There’s just the one model, priced from $64,990.

It’s powered by a 2.0 Litre mild hybrid four-cylinder turbocharged petrol engine, with an eight-speed auto and all-wheel drive.

Our test vehicle was optioned with Lifestyle Pack: Panoramic Sunroof, Tinted Rear Windows, Bowers and Wilkins Premium Sound ($5700), Perforated Nappa Leather Accented Charcoal/Charcoal Interior ($3000); Advanced Air Cleaner ($500) and Metallic Paint (no cost option).

They take the price to $74,190 plus on-road costs.

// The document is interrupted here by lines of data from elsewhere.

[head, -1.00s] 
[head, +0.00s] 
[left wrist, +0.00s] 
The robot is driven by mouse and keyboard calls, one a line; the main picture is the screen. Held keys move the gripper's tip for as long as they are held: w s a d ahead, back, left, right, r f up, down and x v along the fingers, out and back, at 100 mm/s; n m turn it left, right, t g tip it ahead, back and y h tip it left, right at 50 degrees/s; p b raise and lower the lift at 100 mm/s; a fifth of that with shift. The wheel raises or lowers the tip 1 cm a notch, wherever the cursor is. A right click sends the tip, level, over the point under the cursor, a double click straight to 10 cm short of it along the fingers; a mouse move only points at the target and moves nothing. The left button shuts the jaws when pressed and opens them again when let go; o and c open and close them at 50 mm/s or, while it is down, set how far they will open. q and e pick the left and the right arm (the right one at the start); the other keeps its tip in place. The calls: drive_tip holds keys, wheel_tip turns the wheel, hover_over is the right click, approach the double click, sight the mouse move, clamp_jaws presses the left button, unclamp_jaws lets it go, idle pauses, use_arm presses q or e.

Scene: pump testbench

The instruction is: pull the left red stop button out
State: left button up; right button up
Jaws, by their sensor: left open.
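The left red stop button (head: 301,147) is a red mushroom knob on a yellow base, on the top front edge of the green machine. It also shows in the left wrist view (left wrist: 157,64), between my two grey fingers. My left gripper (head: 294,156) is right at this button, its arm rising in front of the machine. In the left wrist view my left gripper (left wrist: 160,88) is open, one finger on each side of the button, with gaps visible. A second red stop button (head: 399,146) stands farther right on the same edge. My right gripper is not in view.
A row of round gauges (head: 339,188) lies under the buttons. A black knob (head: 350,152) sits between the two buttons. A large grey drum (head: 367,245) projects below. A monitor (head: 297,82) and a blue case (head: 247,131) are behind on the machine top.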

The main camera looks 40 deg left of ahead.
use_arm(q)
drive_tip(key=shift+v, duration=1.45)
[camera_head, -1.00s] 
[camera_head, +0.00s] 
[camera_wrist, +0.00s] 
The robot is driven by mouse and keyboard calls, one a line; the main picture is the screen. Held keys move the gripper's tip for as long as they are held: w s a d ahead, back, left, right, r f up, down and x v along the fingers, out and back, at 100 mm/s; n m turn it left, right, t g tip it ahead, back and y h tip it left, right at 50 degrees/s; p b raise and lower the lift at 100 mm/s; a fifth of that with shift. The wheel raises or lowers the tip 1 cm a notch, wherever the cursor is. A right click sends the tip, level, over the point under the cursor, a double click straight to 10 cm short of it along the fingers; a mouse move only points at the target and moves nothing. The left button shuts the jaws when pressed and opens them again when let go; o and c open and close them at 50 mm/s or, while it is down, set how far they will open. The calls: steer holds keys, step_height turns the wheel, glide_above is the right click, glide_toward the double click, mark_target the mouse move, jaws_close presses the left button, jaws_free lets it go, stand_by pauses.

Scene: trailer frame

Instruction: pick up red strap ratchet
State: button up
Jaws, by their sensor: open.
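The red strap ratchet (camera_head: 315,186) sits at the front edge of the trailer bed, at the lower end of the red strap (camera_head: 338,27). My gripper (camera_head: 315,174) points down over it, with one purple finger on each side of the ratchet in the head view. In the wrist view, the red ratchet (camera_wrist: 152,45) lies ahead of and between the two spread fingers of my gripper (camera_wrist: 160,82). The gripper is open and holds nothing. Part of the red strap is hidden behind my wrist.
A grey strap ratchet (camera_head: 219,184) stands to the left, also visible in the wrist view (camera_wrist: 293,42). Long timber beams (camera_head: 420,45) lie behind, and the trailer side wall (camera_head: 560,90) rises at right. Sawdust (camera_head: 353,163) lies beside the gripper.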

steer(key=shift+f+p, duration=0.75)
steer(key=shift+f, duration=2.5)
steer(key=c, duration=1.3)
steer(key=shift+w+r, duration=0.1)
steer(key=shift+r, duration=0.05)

Standard kit includes 19-inch alloys, four-zone climate air, with humidity sensor and CleanZone air quality system, plus Driftwood decor inlays and leather accent upholstery, heated front seats, power adjust driver and passenger seat with memory, four-way lumbar support and power cushion extension and power foldable rear backrest.

There’s also keyless entry and start, auto lights and wipers, auto dimming mirror, 360 degree camera, auto parking, head-up display, front and rear park sensors, active bending LED headlights with high pressure cleaning; and hands free tailgate opening.

Infotainment consists of 10-speaker ‘High Performance’ audio, 9.0-inch vertical touchscreen, Bluetooth (including audio streaming), DAB digital radio, Apple CarPlay and Android Auto Android, wireless device charging and and 2 x USB ports — plus satellite navigation with road sign recognition.

There’s a large, physical volume control knob, but most features are adjusted with a prod or swipe.

Safety extends to dual front, side and curtain airbags, along with Autonomous emergency braking (City, Interurban & Vulnerable Road User) as well as lane keep assist (LKA) with lane departure warning (LDW).

Adaptive cruise control including Pilot Assist, Driver Alert; Lane Keeping Aid; Adjustable Speed Limiter function; Oncoming Lane Mitigation; Blind Spot Information (BLIS) with Cross Traffic Alert (CTA), Front and Rear Collision Warning with mitigation support; Run-off road Mitigation; Hill start assist; Hill Descent Control.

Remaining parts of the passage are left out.